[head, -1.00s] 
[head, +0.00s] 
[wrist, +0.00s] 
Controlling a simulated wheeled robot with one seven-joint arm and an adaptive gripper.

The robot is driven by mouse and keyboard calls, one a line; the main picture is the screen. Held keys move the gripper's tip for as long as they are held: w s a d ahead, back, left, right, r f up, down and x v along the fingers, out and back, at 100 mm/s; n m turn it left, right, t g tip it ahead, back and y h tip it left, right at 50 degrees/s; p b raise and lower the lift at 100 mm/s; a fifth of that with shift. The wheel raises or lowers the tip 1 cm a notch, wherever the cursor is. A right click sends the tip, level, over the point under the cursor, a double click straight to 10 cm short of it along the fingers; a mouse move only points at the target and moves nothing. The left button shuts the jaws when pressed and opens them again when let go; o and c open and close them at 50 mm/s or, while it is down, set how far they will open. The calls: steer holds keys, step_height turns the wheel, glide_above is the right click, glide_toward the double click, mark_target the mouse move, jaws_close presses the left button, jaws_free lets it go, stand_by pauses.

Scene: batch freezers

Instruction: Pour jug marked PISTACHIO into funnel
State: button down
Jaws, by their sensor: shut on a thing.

━━━━━━━━━━━━━━━━━━━━━━━━━━━━━━

**Set exercise**
Give back all the data exactly as written.

**Written answer**
[head, -1.00s] 
[head, +0.00s] 
[wrist, +0.00s] 
Controlling a simulated wheeled robot with one seven-joint arm and an adaptive gripper.

The robot is driven by mouse and keyboard calls, one a line; the main picture is the screen. Held keys move the gripper's tip for as long as they are held: w s a d ahead, back, left, right, r f up, down and x v along the fingers, out and back, at 100 mm/s; n m turn it left, right, t g tip it ahead, back and y h tip it left, right at 50 degrees/s; p b raise and lower the lift at 100 mm/s; a fifth of that with shift. The wheel raises or lowers the tip 1 cm a notch, wherever the cursor is. A right click sends the tip, level, over the point under the cursor, a double click straight to 10 cm short of it along the fingers; a mouse move only points at the target and moves nothing. The left button shuts the jaws when pressed and opens them again when let go; o and c open and close them at 50 mm/s or, while it is down, set how far they will open. The calls: steer holds keys, step_height turns the wheel, glide_above is the right click, glide_toward the double click, mark_target the mouse move, jaws_close presses the left button, jaws_free lets it go, stand_by pauses.

Scene: batch freezers

Instruction: Pour jug marked PISTACHIO into funnel
State: button down
Jaws, by their sensor: shut on a thing.

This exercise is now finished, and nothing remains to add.